篇名 | Approximate Data Mining for Sliding Window Based Data Streams |
---|---|
卷期 | 23:2 |
作者 | Kuo-Cheng Yin 、 Yu-Lung Hsieh 、 Don-Lin Yang |
頁次 | 001-013 |
關鍵字 | association rule 、 FP-tree 、 data stream 、 sliding window 、 approximate mining 、 EI 、 MEDLINE 、 Scopus |
出刊日期 | 201207 |
Abstract. In the sliding window model of continuous dynamic data streams, the real-time process and update is an important issue for association rule mining. The existing researches deal with the problem by using specific data structures to retain the scanned data. However, if the next window slot contains any new frequent items, all the data must be rescanned to generate itemsets containing the new frequents. It is prohibitive to read the data twice for time-critical mining of continuous data streams. In order to meet the requirement of scanning data only one time, we propose a new approximate data stream mining algorithm (ADSMiner) using an extended FP-tree (EFP-tree) to save the current frequent-patterns. The EFP-tree not only records the frequent itemsets, but also keeps the counts of each itemset in the panes.

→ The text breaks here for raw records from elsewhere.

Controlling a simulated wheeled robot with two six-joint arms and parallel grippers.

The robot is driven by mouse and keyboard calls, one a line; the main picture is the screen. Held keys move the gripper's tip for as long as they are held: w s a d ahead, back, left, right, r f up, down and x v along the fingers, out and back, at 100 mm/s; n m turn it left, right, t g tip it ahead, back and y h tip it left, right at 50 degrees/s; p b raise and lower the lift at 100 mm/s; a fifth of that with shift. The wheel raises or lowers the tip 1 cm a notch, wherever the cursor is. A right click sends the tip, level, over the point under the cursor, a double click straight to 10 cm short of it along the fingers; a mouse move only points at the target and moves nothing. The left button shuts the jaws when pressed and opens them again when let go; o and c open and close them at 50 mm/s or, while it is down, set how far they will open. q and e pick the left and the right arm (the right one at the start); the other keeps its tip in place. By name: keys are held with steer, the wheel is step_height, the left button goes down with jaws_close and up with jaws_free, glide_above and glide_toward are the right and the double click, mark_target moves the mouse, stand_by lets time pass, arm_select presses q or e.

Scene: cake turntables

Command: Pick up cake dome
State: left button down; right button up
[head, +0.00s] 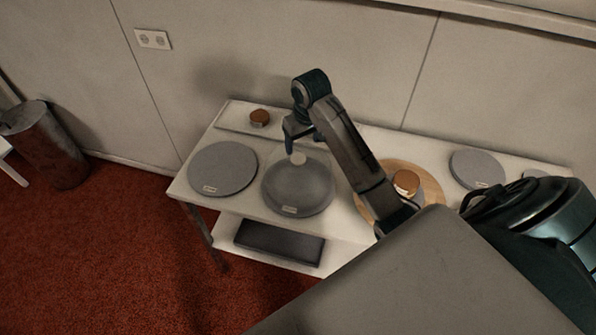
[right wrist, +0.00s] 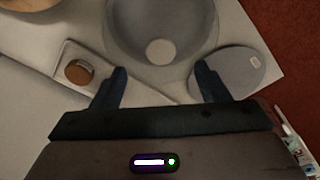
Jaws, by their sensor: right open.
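The clear cake dome (head: 299,184) stands over a grey turntable on the white table, with a pale round knob on top. It also shows at the top of the right wrist view (right wrist: 160,22), its knob between the lines of my two fingers. My right gripper (head: 292,139) is open and empty, just above and behind the knob in the head view. In the right wrist view the fingers (right wrist: 161,80) are spread apart, short of the knob. I cannot tell whether they touch the dome. My left gripper is not in view.
A bare grey turntable (head: 222,169) is left of the dome. A small brown item (head: 260,117) sits on a pale board behind. A wooden board (head: 396,169) holds another brown item (head: 406,182) to the right. A grey disc (head: 477,168) is farther right. The wall is close behind.

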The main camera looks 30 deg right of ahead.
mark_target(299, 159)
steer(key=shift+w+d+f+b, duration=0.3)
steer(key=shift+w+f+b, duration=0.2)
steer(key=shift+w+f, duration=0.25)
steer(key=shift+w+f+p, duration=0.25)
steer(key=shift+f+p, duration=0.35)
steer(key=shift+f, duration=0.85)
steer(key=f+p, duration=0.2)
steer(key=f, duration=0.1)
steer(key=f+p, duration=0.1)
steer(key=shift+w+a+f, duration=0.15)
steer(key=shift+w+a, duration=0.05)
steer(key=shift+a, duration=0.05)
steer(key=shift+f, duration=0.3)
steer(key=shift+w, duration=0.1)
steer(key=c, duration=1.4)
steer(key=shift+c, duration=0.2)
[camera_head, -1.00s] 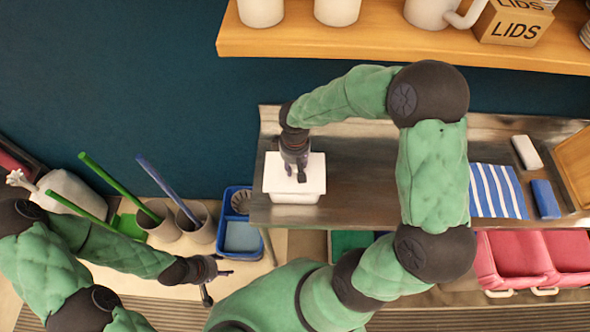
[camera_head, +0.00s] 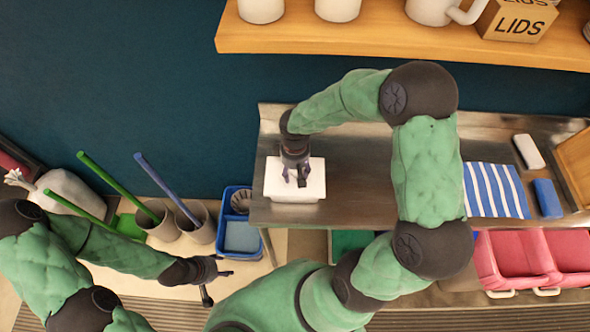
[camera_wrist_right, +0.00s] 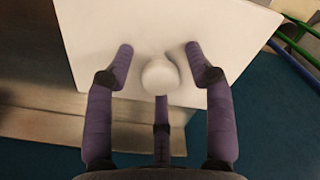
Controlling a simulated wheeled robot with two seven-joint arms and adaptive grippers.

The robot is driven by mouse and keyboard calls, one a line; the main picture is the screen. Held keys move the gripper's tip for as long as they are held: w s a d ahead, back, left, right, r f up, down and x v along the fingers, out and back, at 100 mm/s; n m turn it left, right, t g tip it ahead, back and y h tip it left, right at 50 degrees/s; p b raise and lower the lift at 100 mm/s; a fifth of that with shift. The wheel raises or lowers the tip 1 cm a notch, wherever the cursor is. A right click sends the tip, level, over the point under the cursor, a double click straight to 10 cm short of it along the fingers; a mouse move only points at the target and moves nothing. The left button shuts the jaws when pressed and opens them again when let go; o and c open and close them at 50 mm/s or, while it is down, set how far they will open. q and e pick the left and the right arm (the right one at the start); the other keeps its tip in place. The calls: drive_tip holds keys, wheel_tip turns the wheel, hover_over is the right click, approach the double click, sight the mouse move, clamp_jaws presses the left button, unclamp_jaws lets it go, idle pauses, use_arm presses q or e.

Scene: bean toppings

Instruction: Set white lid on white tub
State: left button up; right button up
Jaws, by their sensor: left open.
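The white lid (camera_wrist_right: 160,25) is square with a round knob (camera_wrist_right: 160,76), seen in the right wrist view. In the head view the lid (camera_head: 274,180) lies over the white tub (camera_head: 292,201), looking level and in line with it. Only a thin strip of the tub's front shows below the lid. My right gripper (camera_head: 295,178) is above the lid. Its fingers (camera_wrist_right: 160,55) stand apart around the knob, with gaps at both sides. My left gripper (camera_head: 215,282) is open and empty, low at the left, away from the tub.
The tub stands at the left end of a metal counter (camera_head: 350,208). A striped cloth (camera_head: 495,190), a blue block (camera_head: 546,198) and a white block (camera_head: 527,151) lie at the right. A blue caddy (camera_head: 229,238) is left of the counter. A wooden shelf (camera_head: 380,42) hangs above.

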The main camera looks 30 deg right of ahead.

If any new 1-itemset becomes frequent after the old data is replaced by the new data, there is no need to re-read the data. Instead, it is just added to the EFP-tree. When the order of the frequent 1-itemsets sequence changes, we use the Longest Common Subsequence method to locate the nodes requiring adjustment and maintain the structure of EFP tree efficiently. The results of experiment show that our approach performs well as we expected on various datasets.